Los pintores los utilizaban bien mediante la incisión, bien el picado. Con la primera forma, después de dibujar el cartón, lo colocan contra la pared y repasan en el reverso los contornos con una punta de metal, marfil o madera, a veces incluso con el mango del pincel. El carbón del lápiz queda en la superficie del muro. Así crean la primera guía para la realización de la pintura. Las incisiones perforan los contornos y a través de los agujeros se hace pasar polvo de carbón. El dibujo en la pared es una sucesión de puntos minúsculos.
Supervivientes de tres siglos
Tres siglos más tarde, el arte pasa a la posteridad y el mensaje real se cuela en anécdota y asoma las virtudes técnicas de Le Brun. Los cartones son herramientas, no obras de arte, que con el tiempo se convierten en una clase magistral de la esencia de la pintura, lo que no vemos, lo que sostiene la armonía de los elementos en las composiciones. Descubrir el dibujo es ver el alma de la obra.
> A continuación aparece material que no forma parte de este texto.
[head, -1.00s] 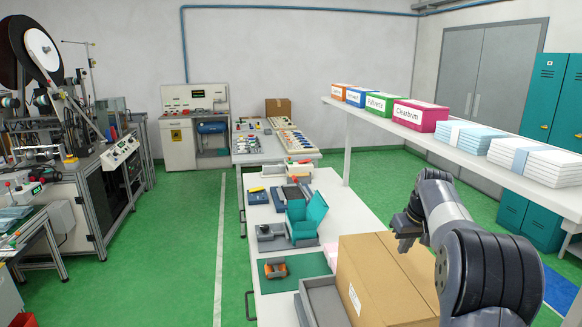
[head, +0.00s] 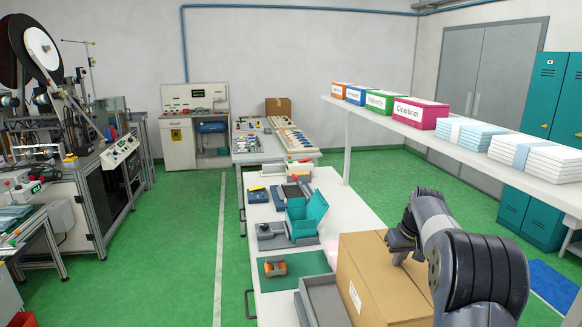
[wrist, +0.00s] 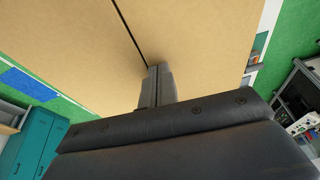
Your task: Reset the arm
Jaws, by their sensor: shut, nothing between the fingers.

“Por diversas razones, la existencia de semejante fondo de cartones es un milagro”, asegura Gady. Gracias a la confiscación de las obras del artista y de sus ayudantes directos, cerca de 3.000 dibujos evitaron la desaparición. Se conservaban enrollados en once paquetes, que contenían alrededor de 350 piezas cada uno, deteriorados por la humedad. “No han perdido ni un ápice de su poder de fascinación”.